Three researchers received the 2014 Nobel Prize in physics on Tuesday for the invention of this blue light-emitting diode (LED), a technology now used in high-speed networking, data storage, smartphones, water purification, and efficient home illumination.
The winners are Isamu Akasaki, a Japanese citizen and professor at Meijo University and Nagoya University; Hiroshi Amano, a Japanese citizen and professor at Nagoya University; and Shuji Nakamura, an American citizen and professor at the University of California in Santa Barbara.
The key advantage of their invention 20 years ago is the production of light with far less waste of electrical energy than with preceding technologies like incandescent and fluorescent lights, the Royal Swedish Academy of Sciences said in awarding the prize.
"A quarter of energy consumption goes to illumination," said Per Delsing, a physics professor at the Chalmers University of Technology in Sweden, during a press conference announcing the award.

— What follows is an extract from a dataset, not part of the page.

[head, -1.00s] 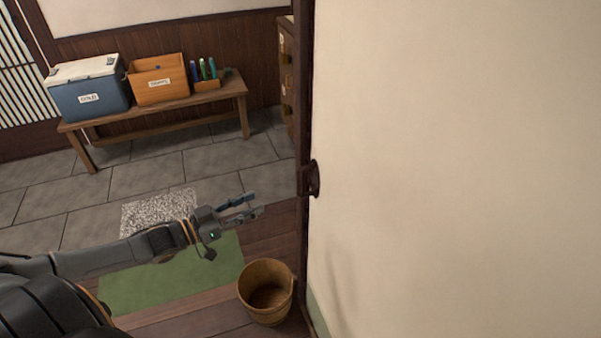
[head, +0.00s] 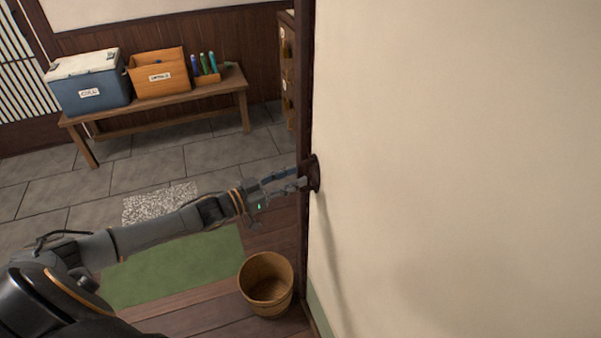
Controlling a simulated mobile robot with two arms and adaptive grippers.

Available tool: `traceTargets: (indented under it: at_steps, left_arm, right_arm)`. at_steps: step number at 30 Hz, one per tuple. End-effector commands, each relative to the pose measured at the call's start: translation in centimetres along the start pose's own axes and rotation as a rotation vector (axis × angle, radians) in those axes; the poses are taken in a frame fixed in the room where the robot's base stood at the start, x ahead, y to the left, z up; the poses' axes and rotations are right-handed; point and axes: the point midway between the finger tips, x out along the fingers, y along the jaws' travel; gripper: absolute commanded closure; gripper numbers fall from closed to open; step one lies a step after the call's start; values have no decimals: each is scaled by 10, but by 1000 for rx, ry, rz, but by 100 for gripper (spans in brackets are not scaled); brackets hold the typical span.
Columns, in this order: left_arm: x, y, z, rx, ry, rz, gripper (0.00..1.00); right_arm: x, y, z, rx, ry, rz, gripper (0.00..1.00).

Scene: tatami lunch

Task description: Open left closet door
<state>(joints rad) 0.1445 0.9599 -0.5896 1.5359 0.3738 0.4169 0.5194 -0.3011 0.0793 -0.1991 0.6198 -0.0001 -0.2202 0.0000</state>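The closet door (head: 450,170) is a large cream panel with a dark wooden edge, filling the right of the head view. Its dark round handle (head: 314,173) sits on the left edge of the panel. My left gripper (head: 300,178) reaches in from the left, with its fingertips at the handle. The two fingers show a gap between them. I cannot tell whether the fingertips touch the handle, as they overlap it in the picture. The right gripper is not in view.
A wooden bucket (head: 266,284) stands on the floor below my left arm. A green mat (head: 175,268) and a speckled mat (head: 150,203) lie to the left. A bench (head: 170,110) against the back wall bears a blue cooler (head: 90,92) and a wooden box (head: 160,85).

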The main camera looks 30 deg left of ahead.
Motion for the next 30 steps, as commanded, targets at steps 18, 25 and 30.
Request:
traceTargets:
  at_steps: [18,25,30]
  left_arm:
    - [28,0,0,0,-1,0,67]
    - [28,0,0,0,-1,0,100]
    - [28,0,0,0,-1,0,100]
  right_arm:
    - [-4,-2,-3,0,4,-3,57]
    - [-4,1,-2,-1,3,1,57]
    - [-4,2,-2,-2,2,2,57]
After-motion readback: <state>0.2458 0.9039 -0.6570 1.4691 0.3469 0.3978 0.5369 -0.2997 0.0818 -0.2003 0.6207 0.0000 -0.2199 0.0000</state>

As a result, any increase in efficiency and consequent saving of energy "is really going to have a big impact on modern civilization," he said.
Nobel Prizes in physics often go to fundamental discoveries such as the Higgs Boson. But when the committee makes an award for an invention, "we really emphasize the usefulness of the invention," said Anne L'Huillier, an atomic physics professor at Lund University in Sweden, also speaking at the press conference. And the blue LED is nothing if not useful.

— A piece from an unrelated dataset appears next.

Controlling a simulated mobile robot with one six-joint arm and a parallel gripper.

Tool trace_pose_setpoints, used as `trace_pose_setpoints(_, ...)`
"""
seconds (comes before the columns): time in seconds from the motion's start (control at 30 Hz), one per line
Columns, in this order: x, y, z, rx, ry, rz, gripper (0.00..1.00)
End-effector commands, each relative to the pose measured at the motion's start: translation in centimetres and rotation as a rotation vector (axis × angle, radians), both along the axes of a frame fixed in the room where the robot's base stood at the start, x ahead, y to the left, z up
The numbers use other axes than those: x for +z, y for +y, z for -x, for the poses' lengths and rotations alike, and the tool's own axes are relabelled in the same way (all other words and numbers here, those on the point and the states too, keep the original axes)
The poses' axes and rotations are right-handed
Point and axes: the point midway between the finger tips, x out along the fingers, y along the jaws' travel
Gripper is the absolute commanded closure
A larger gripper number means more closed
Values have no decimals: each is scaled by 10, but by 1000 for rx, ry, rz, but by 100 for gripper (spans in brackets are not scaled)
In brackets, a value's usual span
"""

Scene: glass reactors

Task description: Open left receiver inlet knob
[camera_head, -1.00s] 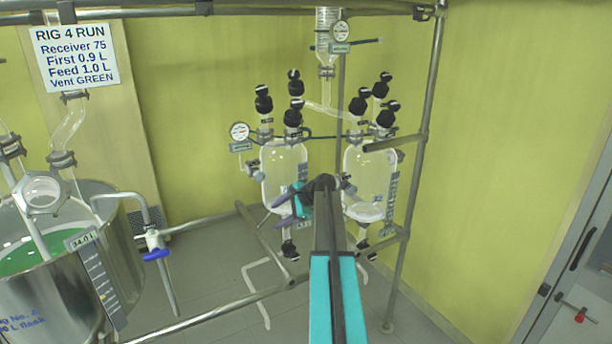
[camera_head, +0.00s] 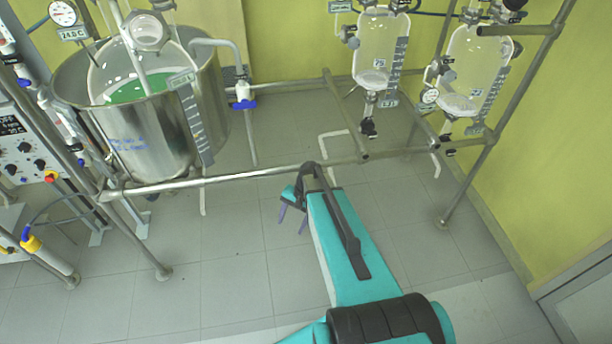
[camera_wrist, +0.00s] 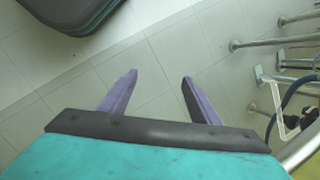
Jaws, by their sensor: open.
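Two clear glass receivers hang in the metal frame at the upper right of the head view. The left receiver (camera_head: 380,48) has a black knob (camera_head: 368,128) on its bottom outlet. The top of the left receiver, with its inlet knobs, is cut off by the picture's upper edge. The right receiver (camera_head: 474,70) hangs beside it. My gripper (camera_head: 292,216) is low, over the floor in front of the frame and well below the receivers. In the wrist view its two purple fingers (camera_wrist: 158,88) are spread apart with only floor tiles between them.
A steel vessel (camera_head: 160,130) with green liquid stands at the left. A horizontal frame rail (camera_head: 220,178) runs across just behind my gripper. Frame legs and a floor pipe show in the wrist view at the right. Floor in the foreground is clear.

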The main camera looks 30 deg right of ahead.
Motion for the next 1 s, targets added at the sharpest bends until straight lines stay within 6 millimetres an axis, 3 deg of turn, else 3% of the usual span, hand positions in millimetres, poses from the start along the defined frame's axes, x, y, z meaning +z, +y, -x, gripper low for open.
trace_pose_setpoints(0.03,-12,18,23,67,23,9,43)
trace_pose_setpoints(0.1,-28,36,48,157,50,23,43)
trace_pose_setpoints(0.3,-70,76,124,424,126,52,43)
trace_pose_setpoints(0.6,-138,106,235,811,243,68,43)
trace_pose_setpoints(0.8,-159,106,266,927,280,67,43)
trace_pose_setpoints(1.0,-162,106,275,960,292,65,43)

Recent Nobel prizes have been awarded for concepts that are very far from day-to-day human experiences -- giant magnetoresistance, Bose-Einstein condensates, superconductors and superfluids, and the accelerating expansion of the universe, for example. The blue LED -- something you can buy at the local home-improvement store -- seems downright mundane by comparison.

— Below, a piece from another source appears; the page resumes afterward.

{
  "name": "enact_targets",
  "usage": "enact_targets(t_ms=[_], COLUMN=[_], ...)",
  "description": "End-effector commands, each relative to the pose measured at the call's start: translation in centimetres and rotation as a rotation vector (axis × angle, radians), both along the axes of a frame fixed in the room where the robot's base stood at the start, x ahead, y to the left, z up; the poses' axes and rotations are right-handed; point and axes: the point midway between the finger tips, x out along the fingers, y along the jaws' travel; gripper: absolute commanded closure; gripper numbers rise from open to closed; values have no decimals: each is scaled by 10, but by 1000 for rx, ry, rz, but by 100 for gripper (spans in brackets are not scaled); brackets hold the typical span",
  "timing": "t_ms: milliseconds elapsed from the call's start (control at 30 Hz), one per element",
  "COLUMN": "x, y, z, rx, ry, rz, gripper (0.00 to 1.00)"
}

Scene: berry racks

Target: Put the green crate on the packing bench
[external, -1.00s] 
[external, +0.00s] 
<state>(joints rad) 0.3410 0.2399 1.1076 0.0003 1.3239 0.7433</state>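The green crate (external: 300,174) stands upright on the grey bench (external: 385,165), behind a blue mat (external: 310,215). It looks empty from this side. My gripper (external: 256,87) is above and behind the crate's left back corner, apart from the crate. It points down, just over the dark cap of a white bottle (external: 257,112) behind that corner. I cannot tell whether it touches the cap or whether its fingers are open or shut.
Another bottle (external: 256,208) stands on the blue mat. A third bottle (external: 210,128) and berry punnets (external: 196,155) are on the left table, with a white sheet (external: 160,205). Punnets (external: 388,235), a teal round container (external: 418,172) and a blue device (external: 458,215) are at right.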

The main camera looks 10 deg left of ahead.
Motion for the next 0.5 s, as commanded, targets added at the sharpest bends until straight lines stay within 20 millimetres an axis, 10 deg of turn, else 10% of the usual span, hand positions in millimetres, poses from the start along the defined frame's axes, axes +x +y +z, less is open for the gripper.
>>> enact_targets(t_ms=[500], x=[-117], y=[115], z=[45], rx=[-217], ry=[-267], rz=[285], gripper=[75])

But it's anything but ordinary, said H. Frederick Dylla, chief executive officer of the American Institute of Physics, who called the work a "tour de force" because it required a combination of materials science, physics, and chemistry. Indeed, the invention of the blue LED was on a short list of his institute's candidates for the prize, he said.
"It's a very expensive technology requiring atomic-layer epitaxy, where layers are put down atomic layer by atomic layer at a very high vacuum," Dylla said. It's vastly more complicated than incandescent lights, he added. "Compare that to drawing tungsten wire and putting it into a blob of glass and blowing out the air with some argon, and you have a light bulb for a few cents."
Three colors of LED
The white light from the sun can be reproduced artificially by blending three colors of light: red, green, and blue. LEDs are very efficient at converting electrical energy into visible light, but blue LEDs proved much harder to engineer than red and green ones. It took more than a quarter century after red LEDs were invented in the early 1960s before semiconductor materials and fabrication techniques grew sophisticated enough to enable blue LEDs in the mid-1990s.
White LEDs work either by packaging trios of red, green, and blue LEDs or by using just blue LEDs whose light also excites phosphors that emit green and red.
Now those white LEDs are spreading rapidly across the globe, led by lighting applications.
Incandescent lights -- the traditional Thomas Edison-era light bulb -- work by heating up a filament until it glows. That approach produces light, but most of the energy is wasted as heat.
Fluorescent bulbs are more than four times more efficient, a big step forward. But LEDs are nearly twenty times as efficient as incandescent bulbs, and they aren't saddled with the risky mercury-related health risks of fluorescent bulbs. As an added bonus, LED lights last longer, too.
White LEDs are now used widely in streetlights, traffic lights, flashlights, vehicle headlights, and as costs come down, home and office lights. They're also a major force in electronics, providing the light in screens in laptops, phones, tablets, and TVs.
Akasaki and Amano worked together on the technology at Nagoya University, while Nakamura at the time was working at Nichia Chemical Corporation. It took more than a decade of work to produce practical blue-LED designs in the 1990s.
The trio will split an award of about $1.1 million. That's a lot more than the $200 that Nichia paid Nakamura for his invention -- but less than the $8 million he won in 2005 in a lawsuit arguing that he deserved a bigger share of the royalties his invention brought in.
Basic science bears fruit
Dylla is happy to see a Nobel Prize awarded to something comprehensible to the public. But that doesn't mean scientific inquiry should be directed only toward products that have an obvious commercial or practical benefit, he said.
"I am troubled by some who say if the government funds research, it should only be...directed towards things that have a practical application," Dylla said. "The trouble with that limited view is that most of what ended up as practical applications of science have come from rather unfettered basic research on the nature of matter or how energy interacts with matter."
For example Einstein's famously mind-bending theory of general relativity may seem remote. But ignoring it would make navigation with today's GPS satellites "highly inaccurate."
"You can trace many advances in science and engineering that have obvious and immediate practical applications to a foundation of basic science," he said.
Updated at 7:43 am PT with comment from American Institute of Physics CEO H. Frederick Dylla.